央視國際 (2006年04月18日 14:33)


  記者:好象每個採訪的人都要先談談當初是怎麼來到《新聞調查》的?

  董:從《東方之子》來到《新聞調查》,應該感謝胡勁草,因為澳門回歸的時候我們兩個在一起住了兩個月。我們兩個工作、生活都在一起,到最後一個月,快離開的時候,他説你有沒有想過到《新聞調查》來?我説沒想過。後來他説為什麼不嘗試一下呢,後來我想是啊,為什麼不嘗試一下呢?

  記者:那個時候《新聞調查》給你什麼印象?

  董:就覺得特別難。那個時候説實在的,尤其是澳門回歸報道完了我再回到《東方之子》,我在想一個問題,我怎麼提高自己?因為《東方之子》式的採訪和新聞報道是截然不同的,我長時間的沉浸在跟名人還有精英面對面的交流中,我甚至離這個社會生活都很遠了,因為老是精英的採訪,總是從他的生活中吸取他最優秀的東西,好像是學習似的。但是你看我是從1997年到1999年三整年在《東方之子》,那三年社會上到底發生了什麼?其實離我都特別遠,我不大知道,甚至我也不必要關心,我只要關心那些我需要採訪的人就行了。後來過了三年之後忽然問自己,因為採訪到一定程度上,你不僅要了解這個人,更重要的這個人為什麼會這樣,他有他的成長背景,為什麼在那個時候才有他,有當時的時代背景和社會背景,我不懂,而你要挖掘這個人的內心,這個人不是單純的一個人,他是依託于當時他所處的背景的,那個時候突然覺得我意識到這一點了,但是我不知道到底是什麼。後來回去以後,胡勁草就跟我聯絡到製片人賽納那兒。賽納説好啊。後來就很便捷的,等於從澳門回歸報道完了之後,2000年1月我就到《新聞調查》上班了。

  記者:到《新聞調查》上班,會有新感覺麼?

  董:真的像是打開了一扇窗戶,不是一扇窗戶,是一扇門,完全是一個嶄新的世界。如果説在《東方之子》採訪的都是精英的話,到了《新聞調查》,我開始接觸到社會上各階層的人了,就是能接觸到各色的人,各個角落的人,各個職業的人,甚至你有可能接觸到這個社會上的一切人,這個真的是給我打開了一扇門,一個新的世界展現在我眼前了,跟在《東方之子》那種感覺完全不一樣了,因為採訪《東方之子》的時候,給我更多的感覺就是穿得利利正正的,打扮的整整齊齊的,坐在那兒跟人聊一個小時的天就完了,最多是下鄉,那也是外景拍攝而已,真的沒有進行那種比較艱苦的採訪,艱難的採訪——當然也不能完全這麼説,在特殊的時期,抗洪的時期也有過艱苦的採訪,但那畢竟是個案,不是一種常態。
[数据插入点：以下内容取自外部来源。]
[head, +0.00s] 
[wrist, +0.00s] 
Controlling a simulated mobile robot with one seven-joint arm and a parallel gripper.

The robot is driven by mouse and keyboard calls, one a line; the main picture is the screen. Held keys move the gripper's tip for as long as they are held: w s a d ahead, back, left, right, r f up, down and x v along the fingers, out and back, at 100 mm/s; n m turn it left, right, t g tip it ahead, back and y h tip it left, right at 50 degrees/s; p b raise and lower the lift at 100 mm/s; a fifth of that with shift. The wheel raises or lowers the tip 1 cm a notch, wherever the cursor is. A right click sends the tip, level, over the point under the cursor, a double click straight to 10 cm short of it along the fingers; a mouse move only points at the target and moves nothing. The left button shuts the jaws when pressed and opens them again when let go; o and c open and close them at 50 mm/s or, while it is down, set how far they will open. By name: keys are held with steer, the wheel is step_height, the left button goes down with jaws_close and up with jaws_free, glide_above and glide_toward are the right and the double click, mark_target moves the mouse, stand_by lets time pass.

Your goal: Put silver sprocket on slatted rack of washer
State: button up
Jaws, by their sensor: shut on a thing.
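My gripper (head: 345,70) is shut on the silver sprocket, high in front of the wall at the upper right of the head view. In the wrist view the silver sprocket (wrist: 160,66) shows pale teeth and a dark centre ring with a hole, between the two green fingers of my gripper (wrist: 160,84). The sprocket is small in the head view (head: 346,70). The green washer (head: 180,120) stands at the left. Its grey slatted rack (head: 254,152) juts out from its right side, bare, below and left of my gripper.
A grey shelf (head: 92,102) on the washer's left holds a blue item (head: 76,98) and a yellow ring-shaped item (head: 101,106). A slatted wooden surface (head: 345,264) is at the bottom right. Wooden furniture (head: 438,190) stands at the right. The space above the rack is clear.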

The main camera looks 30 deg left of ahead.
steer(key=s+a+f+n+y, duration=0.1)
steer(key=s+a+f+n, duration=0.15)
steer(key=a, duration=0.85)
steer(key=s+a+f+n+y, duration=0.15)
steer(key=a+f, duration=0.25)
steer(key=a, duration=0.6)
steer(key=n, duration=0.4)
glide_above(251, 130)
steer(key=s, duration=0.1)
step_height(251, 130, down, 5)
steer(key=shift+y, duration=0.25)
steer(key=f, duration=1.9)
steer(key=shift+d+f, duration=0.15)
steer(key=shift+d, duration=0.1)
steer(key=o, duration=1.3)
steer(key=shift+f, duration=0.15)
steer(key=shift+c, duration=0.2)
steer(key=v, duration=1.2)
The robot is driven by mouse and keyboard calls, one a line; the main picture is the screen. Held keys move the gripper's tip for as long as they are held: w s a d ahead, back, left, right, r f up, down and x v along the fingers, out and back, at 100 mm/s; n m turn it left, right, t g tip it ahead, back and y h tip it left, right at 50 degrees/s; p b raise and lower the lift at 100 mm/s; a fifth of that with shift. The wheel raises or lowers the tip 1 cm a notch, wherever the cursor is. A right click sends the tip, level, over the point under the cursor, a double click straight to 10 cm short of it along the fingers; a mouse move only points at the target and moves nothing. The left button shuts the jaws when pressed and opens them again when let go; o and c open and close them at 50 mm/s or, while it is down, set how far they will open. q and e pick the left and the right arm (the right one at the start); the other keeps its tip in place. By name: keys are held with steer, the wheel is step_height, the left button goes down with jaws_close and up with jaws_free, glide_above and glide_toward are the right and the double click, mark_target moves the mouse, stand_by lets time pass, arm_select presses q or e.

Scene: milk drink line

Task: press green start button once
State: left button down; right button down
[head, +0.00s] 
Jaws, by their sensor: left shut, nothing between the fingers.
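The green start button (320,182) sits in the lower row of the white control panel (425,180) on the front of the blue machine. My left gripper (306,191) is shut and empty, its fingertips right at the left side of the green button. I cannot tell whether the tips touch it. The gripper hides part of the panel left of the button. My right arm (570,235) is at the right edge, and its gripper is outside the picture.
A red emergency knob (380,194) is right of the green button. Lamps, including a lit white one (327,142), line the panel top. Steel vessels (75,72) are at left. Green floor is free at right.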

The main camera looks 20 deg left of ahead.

  記者:在《新聞調查》做出鏡記者,您對一些事件人物做過不少的現場採訪,今天想來,哪些還能給您留下挺深的印象?

  董:都挺深的,因為我覺得任何一次採訪,對我來説都是一種像探險一樣,都是嶄新的,我對它充滿了興趣,充滿了好奇。充滿了我想打開“為什麼”,不管是人還是事,可能在《東方之子》時間長了,我更多感興趣的是人,他為什麼會這樣?所以沒有一次是特別感興趣或是特別不感興趣的,每個人在我面前都是一樣,對我來説我就是想知道他為什麼會這樣。你要是説特別印象深的,我現在能夠想起來的可能就是我採訪石牧年,讓我對人生有新的感悟。我採訪是從來不哭的,但是那次給我的印象太深了,攝像蔡建元就跟我説,因為他拍我,他説那個時候就看你的眼淚一圈一圈的轉,但是我覺得不能掉淚,採訪的又是個特別堅韌的女人,給我留下的印象挺深的。那是上海的陸幼青——一個寫了《死亡日記》已經離開的人,是他的妻子,那種堅強,反正我作為採訪者,他給我留下的印象特別深,我從他的身上學到了很多東西。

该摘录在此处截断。